Output the data exactly, with every line intact.

-- Start GIVEN DATA --

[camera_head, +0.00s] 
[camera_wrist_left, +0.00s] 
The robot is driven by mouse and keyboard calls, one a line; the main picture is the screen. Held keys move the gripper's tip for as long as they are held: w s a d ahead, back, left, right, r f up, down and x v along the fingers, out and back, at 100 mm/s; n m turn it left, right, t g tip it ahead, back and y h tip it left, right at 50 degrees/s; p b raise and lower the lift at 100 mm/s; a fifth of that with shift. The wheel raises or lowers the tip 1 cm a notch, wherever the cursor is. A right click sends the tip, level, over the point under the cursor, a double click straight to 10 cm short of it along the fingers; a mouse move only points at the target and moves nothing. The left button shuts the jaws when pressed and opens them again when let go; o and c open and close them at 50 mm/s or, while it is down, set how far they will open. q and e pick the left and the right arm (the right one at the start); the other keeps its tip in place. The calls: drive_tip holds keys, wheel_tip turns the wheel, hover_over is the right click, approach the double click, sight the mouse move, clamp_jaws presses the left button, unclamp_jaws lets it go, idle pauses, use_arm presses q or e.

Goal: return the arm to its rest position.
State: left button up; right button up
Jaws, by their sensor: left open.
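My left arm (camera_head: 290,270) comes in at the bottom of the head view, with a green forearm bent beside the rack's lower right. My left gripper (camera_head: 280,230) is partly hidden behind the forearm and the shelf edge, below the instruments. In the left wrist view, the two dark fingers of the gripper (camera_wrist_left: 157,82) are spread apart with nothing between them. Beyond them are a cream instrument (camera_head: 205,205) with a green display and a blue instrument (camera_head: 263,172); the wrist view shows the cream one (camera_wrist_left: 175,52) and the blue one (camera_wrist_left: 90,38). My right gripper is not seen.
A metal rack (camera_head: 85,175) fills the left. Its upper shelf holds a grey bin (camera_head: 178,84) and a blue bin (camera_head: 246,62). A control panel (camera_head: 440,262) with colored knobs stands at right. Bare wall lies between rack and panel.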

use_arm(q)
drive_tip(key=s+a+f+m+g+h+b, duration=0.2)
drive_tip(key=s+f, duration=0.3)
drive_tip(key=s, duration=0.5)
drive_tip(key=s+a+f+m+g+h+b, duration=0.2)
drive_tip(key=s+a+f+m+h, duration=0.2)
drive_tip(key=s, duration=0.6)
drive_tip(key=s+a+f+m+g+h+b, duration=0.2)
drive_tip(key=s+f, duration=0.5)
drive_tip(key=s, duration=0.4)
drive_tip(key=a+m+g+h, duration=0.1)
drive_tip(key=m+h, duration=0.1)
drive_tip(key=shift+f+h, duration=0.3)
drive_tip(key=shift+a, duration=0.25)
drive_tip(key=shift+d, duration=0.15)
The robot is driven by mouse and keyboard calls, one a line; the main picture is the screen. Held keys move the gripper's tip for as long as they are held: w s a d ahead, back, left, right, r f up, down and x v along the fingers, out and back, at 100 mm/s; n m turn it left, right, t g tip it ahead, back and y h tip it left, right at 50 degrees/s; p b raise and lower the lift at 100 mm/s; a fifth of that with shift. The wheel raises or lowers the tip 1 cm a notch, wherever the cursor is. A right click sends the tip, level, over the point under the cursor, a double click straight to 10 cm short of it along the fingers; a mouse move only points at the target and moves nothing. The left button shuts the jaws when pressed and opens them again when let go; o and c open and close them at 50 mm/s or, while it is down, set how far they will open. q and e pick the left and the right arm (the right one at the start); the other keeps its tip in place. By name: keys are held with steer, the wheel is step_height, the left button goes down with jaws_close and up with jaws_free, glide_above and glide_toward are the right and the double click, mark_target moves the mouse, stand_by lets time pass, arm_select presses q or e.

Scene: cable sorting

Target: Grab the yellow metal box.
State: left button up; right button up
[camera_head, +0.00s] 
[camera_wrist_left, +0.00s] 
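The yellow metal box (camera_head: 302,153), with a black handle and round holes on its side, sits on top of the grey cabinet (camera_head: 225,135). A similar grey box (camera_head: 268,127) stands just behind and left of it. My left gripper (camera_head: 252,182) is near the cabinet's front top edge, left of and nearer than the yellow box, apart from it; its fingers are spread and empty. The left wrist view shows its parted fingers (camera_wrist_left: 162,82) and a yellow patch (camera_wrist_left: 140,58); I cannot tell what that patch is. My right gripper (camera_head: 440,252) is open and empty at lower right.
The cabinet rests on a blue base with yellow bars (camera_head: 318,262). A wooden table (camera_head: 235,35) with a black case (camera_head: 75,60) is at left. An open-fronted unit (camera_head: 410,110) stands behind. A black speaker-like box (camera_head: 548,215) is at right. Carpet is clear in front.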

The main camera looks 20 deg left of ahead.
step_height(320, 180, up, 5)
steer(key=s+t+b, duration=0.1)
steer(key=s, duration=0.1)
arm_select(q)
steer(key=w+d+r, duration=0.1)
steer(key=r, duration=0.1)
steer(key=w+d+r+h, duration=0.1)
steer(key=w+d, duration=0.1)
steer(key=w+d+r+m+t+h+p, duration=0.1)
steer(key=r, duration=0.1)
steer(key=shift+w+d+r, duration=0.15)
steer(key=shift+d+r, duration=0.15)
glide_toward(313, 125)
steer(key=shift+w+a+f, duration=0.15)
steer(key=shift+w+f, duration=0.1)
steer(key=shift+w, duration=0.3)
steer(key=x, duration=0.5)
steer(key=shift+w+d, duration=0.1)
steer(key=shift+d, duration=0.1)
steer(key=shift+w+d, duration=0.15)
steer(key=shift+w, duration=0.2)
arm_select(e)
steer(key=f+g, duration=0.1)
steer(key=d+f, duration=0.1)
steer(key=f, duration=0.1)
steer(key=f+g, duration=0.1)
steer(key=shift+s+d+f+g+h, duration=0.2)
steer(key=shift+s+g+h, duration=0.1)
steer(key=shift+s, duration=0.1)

-- End GIVEN DATA --

• [RESPONSE TO THIS TASK]:
[camera_head, +0.00s] 
[camera_wrist_left, +0.00s] 
The robot is driven by mouse and keyboard calls, one a line; the main picture is the screen. Held keys move the gripper's tip for as long as they are held: w s a d ahead, back, left, right, r f up, down and x v along the fingers, out and back, at 100 mm/s; n m turn it left, right, t g tip it ahead, back and y h tip it left, right at 50 degrees/s; p b raise and lower the lift at 100 mm/s; a fifth of that with shift. The wheel raises or lowers the tip 1 cm a notch, wherever the cursor is. A right click sends the tip, level, over the point under the cursor, a double click straight to 10 cm short of it along the fingers; a mouse move only points at the target and moves nothing. The left button shuts the jaws when pressed and opens them again when let go; o and c open and close them at 50 mm/s or, while it is down, set how far they will open. q and e pick the left and the right arm (the right one at the start); the other keeps its tip in place. The calls: drive_tip holds keys, wheel_tip turns the wheel, hover_over is the right click, approach the double click, sight the mouse move, clamp_jaws presses the left button, unclamp_jaws lets it go, idle pauses, use_arm presses q or e.

Goal: return the arm to its rest position.
State: left button up; right button up
Jaws, by their sensor: left open.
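My left arm (camera_head: 290,270) comes in at the bottom of the head view, with a green forearm bent beside the rack's lower right. My left gripper (camera_head: 280,230) is partly hidden behind the forearm and the shelf edge, below the instruments. In the left wrist view, the two dark fingers of the gripper (camera_wrist_left: 157,82) are spread apart with nothing between them. Beyond them are a cream instrument (camera_head: 205,205) with a green display and a blue instrument (camera_head: 263,172); the wrist view shows the cream one (camera_wrist_left: 175,52) and the blue one (camera_wrist_left: 90,38). My right gripper is not seen.
A metal rack (camera_head: 85,175) fills the left. Its upper shelf holds a grey bin (camera_head: 178,84) and a blue bin (camera_head: 246,62). A control panel (camera_head: 440,262) with colored knobs stands at right. Bare wall lies between rack and panel.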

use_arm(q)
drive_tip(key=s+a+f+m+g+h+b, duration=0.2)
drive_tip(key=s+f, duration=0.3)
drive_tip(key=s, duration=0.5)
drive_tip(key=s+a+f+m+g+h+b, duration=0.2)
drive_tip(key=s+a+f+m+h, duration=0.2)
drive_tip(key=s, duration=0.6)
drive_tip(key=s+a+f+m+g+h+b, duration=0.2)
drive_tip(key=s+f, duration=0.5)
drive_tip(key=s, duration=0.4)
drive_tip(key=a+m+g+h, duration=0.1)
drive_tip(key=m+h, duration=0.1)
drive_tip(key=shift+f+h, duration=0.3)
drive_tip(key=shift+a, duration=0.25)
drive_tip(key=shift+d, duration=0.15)
The robot is driven by mouse and keyboard calls, one a line; the main picture is the screen. Held keys move the gripper's tip for as long as they are held: w s a d ahead, back, left, right, r f up, down and x v along the fingers, out and back, at 100 mm/s; n m turn it left, right, t g tip it ahead, back and y h tip it left, right at 50 degrees/s; p b raise and lower the lift at 100 mm/s; a fifth of that with shift. The wheel raises or lowers the tip 1 cm a notch, wherever the cursor is. A right click sends the tip, level, over the point under the cursor, a double click straight to 10 cm short of it along the fingers; a mouse move only points at the target and moves nothing. The left button shuts the jaws when pressed and opens them again when let go; o and c open and close them at 50 mm/s or, while it is down, set how far they will open. q and e pick the left and the right arm (the right one at the start); the other keeps its tip in place. By name: keys are held with steer, the wheel is step_height, the left button goes down with jaws_close and up with jaws_free, glide_above and glide_toward are the right and the double click, mark_target moves the mouse, stand_by lets time pass, arm_select presses q or e.

Scene: cable sorting

Target: Grab the yellow metal box.
State: left button up; right button up
[camera_head, +0.00s] 
[camera_wrist_left, +0.00s] 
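The yellow metal box (camera_head: 302,153), with a black handle and round holes on its side, sits on top of the grey cabinet (camera_head: 225,135). A similar grey box (camera_head: 268,127) stands just behind and left of it. My left gripper (camera_head: 252,182) is near the cabinet's front top edge, left of and nearer than the yellow box, apart from it; its fingers are spread and empty. The left wrist view shows its parted fingers (camera_wrist_left: 162,82) and a yellow patch (camera_wrist_left: 140,58); I cannot tell what that patch is. My right gripper (camera_head: 440,252) is open and empty at lower right.
The cabinet rests on a blue base with yellow bars (camera_head: 318,262). A wooden table (camera_head: 235,35) with a black case (camera_head: 75,60) is at left. An open-fronted unit (camera_head: 410,110) stands behind. A black speaker-like box (camera_head: 548,215) is at right. Carpet is clear in front.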

The main camera looks 20 deg left of ahead.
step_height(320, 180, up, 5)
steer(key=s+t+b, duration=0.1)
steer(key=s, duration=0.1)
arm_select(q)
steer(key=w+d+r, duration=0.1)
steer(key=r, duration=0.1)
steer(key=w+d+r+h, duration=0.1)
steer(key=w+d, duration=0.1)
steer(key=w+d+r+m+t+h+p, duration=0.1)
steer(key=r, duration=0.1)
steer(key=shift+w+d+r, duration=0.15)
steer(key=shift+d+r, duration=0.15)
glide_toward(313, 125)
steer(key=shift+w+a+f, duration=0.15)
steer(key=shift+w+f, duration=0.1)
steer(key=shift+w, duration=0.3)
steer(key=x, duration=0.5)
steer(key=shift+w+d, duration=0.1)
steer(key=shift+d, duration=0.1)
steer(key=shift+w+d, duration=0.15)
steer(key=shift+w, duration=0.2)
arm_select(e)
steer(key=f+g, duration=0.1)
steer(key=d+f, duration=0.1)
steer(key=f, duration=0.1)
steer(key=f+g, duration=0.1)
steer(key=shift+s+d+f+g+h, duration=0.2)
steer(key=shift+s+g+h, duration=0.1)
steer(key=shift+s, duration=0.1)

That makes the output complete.